Ausgabe 7 - 2014
Trends im Ausbildungsmarketing
Was bringt die Zukunft im Ausbildungsmarkt? Unser Autor hat 13 Trends identifiziert – einige davon kann man sicher kontrovers diskutieren. Aber eines sollte das Ausbildungsmarketing nicht tun: diese Trends ignorieren.
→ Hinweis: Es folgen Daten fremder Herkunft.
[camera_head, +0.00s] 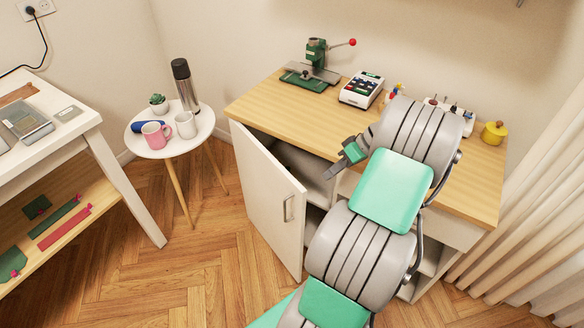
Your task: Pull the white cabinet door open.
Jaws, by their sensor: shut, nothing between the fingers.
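The white cabinet door (268,195) hangs on the left side of the wood-topped cabinet (262,104) and stands well open, swung out toward the front. Its metal handle (288,208) is near the door's right edge. My gripper (333,174) is shut and empty, in the opening to the right of the door's free edge. It is apart from the handle; whether it touches the door's inner face I cannot tell. The dark interior with shelves shows between the door and my arm. My arm hides much of the cabinet's front.
A round white table (172,143) with mugs, a plant and a flask stands left of the door. A white workbench (50,143) is at the far left. Curtains (540,200) hang at the right. The herringbone floor in front of the door is clear.

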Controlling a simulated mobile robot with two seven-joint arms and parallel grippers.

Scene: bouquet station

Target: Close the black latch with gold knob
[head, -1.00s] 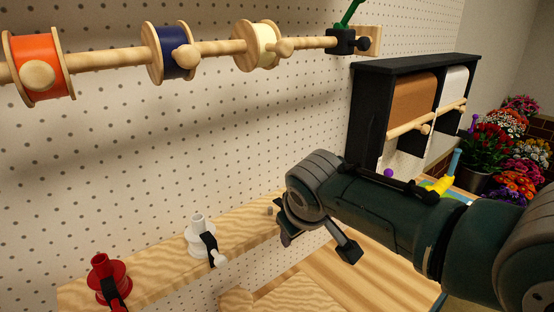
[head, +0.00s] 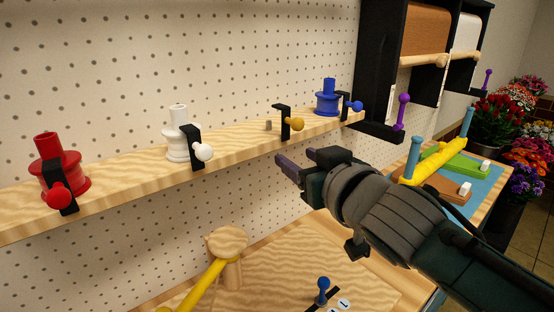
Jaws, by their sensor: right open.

Für ein erfolgreiches Ausbildungsmarketing ist es entscheidend, ein Gespür für aktuelle Entwicklungen im Ausbildungsmarkt und rund um das Thema Ausbildung zu haben. Aus diesem Grund werden nachfolgend einige relevante Trends angesprochen. Ein Teil der folgenden Trendaussagen gibt dabei, einem Orakel gleich, Hinweise auf Zukunfts- und Entscheidungsfragen (von einigen auch gerne als Rechtfertigungsgründe genutzt); der andere Teil beschreibt zukünftige Entwicklungen auf der Basis heute gewonnener Daten und Untersuchungen, wie sie in der Zukunftsforschung zur Anwendung kommen. Insofern ist der Begriff „Trend“ bewusst gewählt: weil er Veränderungen und Strömungen beschreibt, um Aussagen über zukünftige Entwicklungen treffen zu können – ohne dass diese in jeder Hinsicht über eine lange Zeitreihenanalyse validierbar sind. Dennoch sollen sie durchaus zum kontroversen Diskurs anregen.
Trend 1: Der Ausbildungsmarkt wird zum Bewerbermarkt
Die Steigerung bei den neu abgeschlossenen Ausbildungsverträgen aus den vergangenen Jahren konnte für das Ausbildungsjahr 2012 nicht fortgeschrieben werden. Mit 551 272 neu abgeschlossenen Ausbildungsverträgen war ein Rückgang von über drei Prozent gegenüber dem Vorjahr festzustellen – eine Folge der demografischen Entwicklung und des gezielten Abbaus der außerbetrieblichen Ausbildung.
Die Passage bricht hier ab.